** start of Dataset records **
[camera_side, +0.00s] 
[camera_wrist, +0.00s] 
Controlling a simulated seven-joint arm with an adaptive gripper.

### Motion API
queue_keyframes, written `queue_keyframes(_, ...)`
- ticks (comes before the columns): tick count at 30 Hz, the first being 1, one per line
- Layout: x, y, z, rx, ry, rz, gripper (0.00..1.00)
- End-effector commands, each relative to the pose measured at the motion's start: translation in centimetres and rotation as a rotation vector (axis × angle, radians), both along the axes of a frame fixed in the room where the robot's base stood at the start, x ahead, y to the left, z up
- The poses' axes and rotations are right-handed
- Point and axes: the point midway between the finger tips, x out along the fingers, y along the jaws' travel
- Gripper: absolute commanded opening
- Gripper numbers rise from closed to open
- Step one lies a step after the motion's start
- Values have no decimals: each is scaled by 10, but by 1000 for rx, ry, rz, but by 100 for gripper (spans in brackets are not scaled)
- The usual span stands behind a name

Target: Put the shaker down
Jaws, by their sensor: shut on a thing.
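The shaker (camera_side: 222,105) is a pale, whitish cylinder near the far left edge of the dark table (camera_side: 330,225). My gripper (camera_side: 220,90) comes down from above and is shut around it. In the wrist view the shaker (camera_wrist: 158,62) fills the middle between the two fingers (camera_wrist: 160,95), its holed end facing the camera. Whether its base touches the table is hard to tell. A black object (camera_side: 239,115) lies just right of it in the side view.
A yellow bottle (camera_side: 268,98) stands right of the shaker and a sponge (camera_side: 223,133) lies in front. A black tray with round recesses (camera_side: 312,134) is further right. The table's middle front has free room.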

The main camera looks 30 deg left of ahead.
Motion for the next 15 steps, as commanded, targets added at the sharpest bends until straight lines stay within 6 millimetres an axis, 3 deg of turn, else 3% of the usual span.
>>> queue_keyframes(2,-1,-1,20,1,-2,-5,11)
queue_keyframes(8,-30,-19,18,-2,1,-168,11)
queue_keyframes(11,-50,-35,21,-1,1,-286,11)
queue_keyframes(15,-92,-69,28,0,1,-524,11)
** end of Dataset records **
** start of Dataset records **
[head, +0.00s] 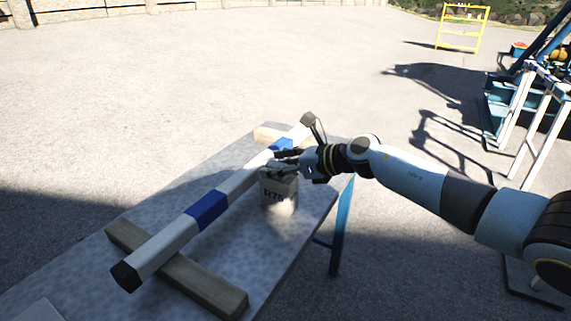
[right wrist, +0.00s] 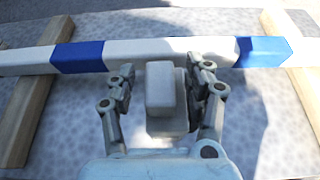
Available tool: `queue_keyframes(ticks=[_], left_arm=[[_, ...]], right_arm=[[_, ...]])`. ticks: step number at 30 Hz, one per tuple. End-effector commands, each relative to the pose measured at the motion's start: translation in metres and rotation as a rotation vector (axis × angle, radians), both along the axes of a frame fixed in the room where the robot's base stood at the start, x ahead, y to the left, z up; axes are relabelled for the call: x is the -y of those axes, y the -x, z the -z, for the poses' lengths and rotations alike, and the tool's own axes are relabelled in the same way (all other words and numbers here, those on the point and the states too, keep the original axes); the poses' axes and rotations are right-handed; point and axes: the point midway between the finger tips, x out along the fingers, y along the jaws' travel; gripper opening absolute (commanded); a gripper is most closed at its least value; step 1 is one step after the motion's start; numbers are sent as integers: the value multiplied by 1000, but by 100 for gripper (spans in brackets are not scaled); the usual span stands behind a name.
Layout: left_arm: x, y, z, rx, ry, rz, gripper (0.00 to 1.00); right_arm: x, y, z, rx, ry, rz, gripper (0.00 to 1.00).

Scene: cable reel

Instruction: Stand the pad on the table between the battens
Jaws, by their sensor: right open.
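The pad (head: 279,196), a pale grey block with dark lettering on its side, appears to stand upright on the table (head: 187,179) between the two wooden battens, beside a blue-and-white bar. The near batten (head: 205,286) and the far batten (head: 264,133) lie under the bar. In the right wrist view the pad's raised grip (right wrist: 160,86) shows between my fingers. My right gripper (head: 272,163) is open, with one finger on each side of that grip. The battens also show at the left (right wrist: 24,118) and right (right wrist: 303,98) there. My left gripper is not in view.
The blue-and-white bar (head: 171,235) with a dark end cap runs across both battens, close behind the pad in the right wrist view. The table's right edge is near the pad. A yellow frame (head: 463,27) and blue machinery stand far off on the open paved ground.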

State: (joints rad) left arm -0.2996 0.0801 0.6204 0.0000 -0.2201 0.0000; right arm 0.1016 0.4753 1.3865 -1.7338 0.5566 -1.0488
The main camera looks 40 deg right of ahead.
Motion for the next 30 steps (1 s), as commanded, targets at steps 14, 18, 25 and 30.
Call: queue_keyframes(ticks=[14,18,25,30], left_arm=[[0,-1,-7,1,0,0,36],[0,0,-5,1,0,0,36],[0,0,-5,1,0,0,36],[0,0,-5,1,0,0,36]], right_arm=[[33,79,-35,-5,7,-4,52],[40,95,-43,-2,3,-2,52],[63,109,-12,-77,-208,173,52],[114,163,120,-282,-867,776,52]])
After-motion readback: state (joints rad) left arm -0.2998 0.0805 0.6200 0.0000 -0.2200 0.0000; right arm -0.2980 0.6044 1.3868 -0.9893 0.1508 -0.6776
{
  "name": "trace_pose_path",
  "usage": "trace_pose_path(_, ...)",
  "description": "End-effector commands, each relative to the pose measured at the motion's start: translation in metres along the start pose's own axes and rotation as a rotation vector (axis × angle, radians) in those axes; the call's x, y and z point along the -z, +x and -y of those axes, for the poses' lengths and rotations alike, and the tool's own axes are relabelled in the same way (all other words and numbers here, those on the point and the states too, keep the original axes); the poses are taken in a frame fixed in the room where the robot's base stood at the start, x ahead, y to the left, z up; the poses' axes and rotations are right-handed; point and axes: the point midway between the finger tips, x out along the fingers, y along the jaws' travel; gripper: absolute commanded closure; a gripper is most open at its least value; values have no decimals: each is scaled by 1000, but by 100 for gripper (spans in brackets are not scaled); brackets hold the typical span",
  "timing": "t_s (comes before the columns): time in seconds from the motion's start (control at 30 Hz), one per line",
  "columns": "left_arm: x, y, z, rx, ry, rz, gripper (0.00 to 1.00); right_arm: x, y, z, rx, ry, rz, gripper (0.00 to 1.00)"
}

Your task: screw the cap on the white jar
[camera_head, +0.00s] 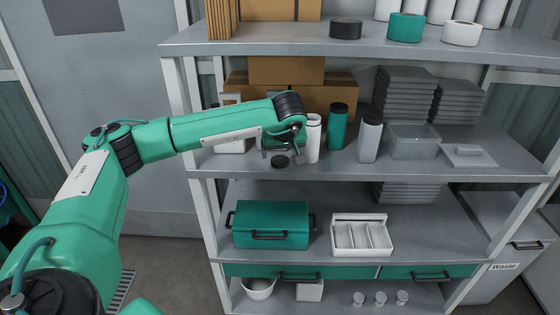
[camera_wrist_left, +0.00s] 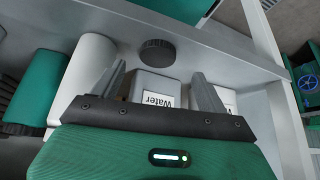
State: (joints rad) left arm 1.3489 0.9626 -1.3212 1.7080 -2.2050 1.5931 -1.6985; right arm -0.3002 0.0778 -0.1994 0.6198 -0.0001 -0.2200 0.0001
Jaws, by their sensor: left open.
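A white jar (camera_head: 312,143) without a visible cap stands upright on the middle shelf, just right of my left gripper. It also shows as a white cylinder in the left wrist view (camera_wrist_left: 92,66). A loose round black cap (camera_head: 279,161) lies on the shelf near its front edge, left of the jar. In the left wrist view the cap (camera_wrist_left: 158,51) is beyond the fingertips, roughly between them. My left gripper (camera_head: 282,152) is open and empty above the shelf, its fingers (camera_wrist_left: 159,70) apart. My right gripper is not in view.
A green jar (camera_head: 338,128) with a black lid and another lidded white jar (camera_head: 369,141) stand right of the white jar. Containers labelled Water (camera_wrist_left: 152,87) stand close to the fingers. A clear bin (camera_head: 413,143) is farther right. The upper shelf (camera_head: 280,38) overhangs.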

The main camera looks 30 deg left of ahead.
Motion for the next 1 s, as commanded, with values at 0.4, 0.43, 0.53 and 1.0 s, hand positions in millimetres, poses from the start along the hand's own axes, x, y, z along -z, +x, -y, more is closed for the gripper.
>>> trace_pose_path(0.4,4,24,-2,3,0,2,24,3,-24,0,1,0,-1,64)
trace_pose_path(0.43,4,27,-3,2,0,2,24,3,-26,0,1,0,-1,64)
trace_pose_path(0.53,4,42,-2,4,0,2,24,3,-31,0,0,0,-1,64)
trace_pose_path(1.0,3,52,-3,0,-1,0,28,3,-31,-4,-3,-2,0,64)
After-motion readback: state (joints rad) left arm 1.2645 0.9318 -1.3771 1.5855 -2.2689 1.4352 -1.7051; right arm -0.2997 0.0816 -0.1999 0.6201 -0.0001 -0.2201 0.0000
** end of Dataset records **
What you are asked to do ->
Please print exactly, and only, the lines from the line with "- Gripper: absolute commanded opening" to the line with "- The usual span stands behind a name", both included.

Complete answer ->
- Gripper: absolute commanded opening
- Gripper numbers rise from closed to open
- Step one lies a step after the motion's start
- Values have no decimals: each is scaled by 10, but by 1000 for rx, ry, rz, but by 100 for gripper (spans in brackets are not scaled)
- The usual span stands behind a name

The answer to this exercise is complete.